一方、比較例1は、電極リード線部材に薄膜コーティング層を積層しなかった場合であるが、電極リード線部材の導出部とシーラント層との接着強度は、54N/inchと高い値であるが、電解液強度保持率Kが10%以下であり電解液耐性が無い。
また、比較例2は、電極リード線部材に薄膜コーティング層を塗布してもその加熱乾燥をしなかった場合であるが、電極リード線部材の導出部とシーラント層との接着強度は、46N/inchであるが、電解液強度保持率Kが10%以下であり電解液耐性が無い。
Claims (8)
- 非水系電池用収納容器から引き出される電極リード線部材であって、
金属製の導出部を備え、該導出部の表面上に、水酸基を含有するポリビニルアルコールの骨格を有する樹脂又はその共重合樹脂が架橋していて耐水化されている耐蝕性の薄膜コーティング層が積層されていて、
前記薄膜コーティング層には、フッ化金属又はその誘導体からなり、前記薄膜コーティング層に含まれる水酸基を含有するポリビニルアルコールの骨格を有する樹脂又はその共重合樹脂を架橋させる物質が含まれていることを特徴とする電極リード線部材。 - 前記薄膜コーティング層が、前記導出部の必要な部分の表面に印刷により形成されていて、前記薄膜コーティング層の厚みが、0.1〜5.0μmであることを特徴とする請求項1に記載の電極リード線部材。

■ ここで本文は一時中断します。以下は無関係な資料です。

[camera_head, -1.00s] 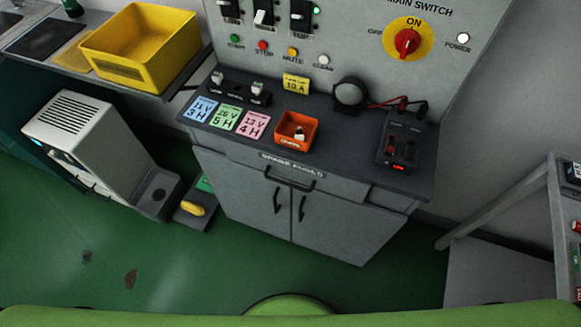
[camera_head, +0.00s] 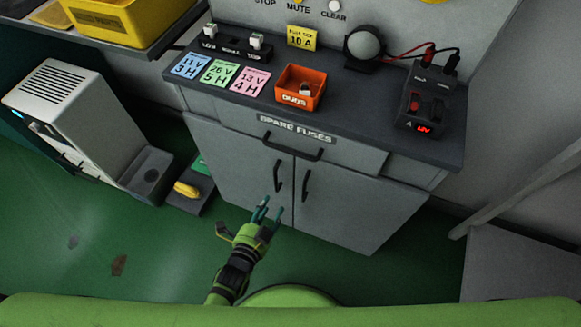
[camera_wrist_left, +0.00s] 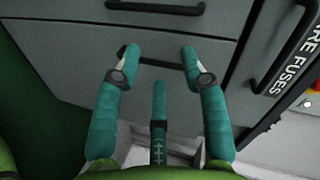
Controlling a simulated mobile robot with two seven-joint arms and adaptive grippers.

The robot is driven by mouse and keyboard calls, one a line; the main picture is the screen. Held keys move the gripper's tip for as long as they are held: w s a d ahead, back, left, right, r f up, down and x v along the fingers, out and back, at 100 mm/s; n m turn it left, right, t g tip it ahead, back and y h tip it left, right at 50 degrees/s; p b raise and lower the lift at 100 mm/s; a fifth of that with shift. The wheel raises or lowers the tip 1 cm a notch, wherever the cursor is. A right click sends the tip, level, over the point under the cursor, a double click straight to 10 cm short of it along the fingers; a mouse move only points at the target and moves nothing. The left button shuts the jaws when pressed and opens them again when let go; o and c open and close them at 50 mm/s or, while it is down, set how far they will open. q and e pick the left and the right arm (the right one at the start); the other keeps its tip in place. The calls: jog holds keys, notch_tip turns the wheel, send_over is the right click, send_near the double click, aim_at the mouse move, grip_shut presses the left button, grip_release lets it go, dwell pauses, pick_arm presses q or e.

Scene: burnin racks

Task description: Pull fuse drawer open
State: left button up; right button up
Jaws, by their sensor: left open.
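The fuse drawer (camera_head: 350,158) is the wide grey front under the cabinet top, marked with a SPARE FUSES label (camera_head: 296,129). It looks closed, with a dark bar handle (camera_head: 292,147) across its front. In the left wrist view the drawer handle (camera_wrist_left: 286,52) and part of the label (camera_wrist_left: 293,62) show at the right. My left gripper (camera_head: 271,208) is open and empty, below and in front of the drawer, near the door handles. Its green fingers (camera_wrist_left: 160,58) are spread in the left wrist view, apart from the drawer handle. My right gripper is not in view.
Two doors with upright handles (camera_head: 278,178) (camera_head: 306,186) sit below the drawer. An orange bin (camera_head: 301,88), coloured cards and a red-display meter (camera_head: 424,112) stand on the top. A white machine (camera_head: 62,112) is at left.

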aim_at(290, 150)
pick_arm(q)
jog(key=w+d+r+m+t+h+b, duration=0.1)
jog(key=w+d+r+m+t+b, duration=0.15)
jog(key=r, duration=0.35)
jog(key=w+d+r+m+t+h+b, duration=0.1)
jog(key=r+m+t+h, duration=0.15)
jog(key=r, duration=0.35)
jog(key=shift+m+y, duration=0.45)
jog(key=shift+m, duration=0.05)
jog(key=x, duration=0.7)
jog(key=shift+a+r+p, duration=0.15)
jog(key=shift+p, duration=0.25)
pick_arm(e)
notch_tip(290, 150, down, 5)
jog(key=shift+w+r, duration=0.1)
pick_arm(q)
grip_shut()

- 前記薄膜コーティング層が、前記導出部の表面に印刷により、前記導出部の長手方向に交差する方向に沿った、帯状のパターンに形成されてなることを特徴とする請求項1又は2に記載の電極リード線部材。
- 前記薄膜コーティング層において、前記水酸基を含有するポリビニルアルコールの骨格を有する樹脂又はその共重合樹脂が、前記フッ化金属又はその誘導体により架橋されていることを特徴とする請求項1〜3のいずれかに記載の電極リード線部材。

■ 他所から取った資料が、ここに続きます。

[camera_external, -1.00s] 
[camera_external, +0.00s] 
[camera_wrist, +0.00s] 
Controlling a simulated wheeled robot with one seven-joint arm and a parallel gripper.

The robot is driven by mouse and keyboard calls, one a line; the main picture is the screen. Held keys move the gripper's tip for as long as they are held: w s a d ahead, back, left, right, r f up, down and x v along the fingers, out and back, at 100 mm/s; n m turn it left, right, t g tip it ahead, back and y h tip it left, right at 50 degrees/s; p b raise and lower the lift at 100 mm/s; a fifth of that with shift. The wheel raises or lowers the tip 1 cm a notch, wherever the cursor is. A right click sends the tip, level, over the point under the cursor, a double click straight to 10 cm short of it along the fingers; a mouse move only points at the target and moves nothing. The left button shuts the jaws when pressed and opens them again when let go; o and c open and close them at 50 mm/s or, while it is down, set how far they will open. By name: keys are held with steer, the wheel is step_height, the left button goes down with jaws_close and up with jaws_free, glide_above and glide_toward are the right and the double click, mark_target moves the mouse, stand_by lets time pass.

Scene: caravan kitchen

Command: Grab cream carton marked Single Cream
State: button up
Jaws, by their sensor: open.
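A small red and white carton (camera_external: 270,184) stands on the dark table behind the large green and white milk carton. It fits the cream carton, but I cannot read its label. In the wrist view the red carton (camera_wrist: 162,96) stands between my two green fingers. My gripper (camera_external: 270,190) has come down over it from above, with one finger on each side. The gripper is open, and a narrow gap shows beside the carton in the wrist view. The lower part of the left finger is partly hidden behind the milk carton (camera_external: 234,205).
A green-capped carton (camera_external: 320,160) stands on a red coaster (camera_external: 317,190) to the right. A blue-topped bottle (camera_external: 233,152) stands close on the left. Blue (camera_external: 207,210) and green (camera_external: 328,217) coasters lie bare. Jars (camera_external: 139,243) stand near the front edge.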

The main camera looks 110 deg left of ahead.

- 前記フッ化金属又はその誘導体が、アルミニウムのフッ化物を形成できるF−イオンを含む物質であることを特徴とする請求項1〜4のいずれかに記載の電極リード線部材。
- 前記導出部の、断面で見た両端部が押し潰されて、断面中央部よりも厚みが薄くされていることを特徴とする請求項1〜5のいずれかに記載の電極リード線部材。
- さらに、前記薄膜コーティング層の上に、シーラント層が積層されていて、前記シーラント層の厚みが、50μm以上300μm以下であり、前記薄膜コーティング層が形成された導出部と前記薄膜コーティング層の上に積層されたシーラント層との層間剥離強度が、JIS C6471に規定された引き剥がし測定方法Aにより測定し、40N/inch以上であることを特徴とする請求項1〜6のいずれかに記載の電極リード線部材。
- 前記シーラント層が、無水マレイン酸変性のポリオレフィン系樹脂フィルム、又は、エポキシ官能基で変性されたポリオレフィン系樹脂フィルムであることを特徴とする請求項7に記載の電極リード線部材。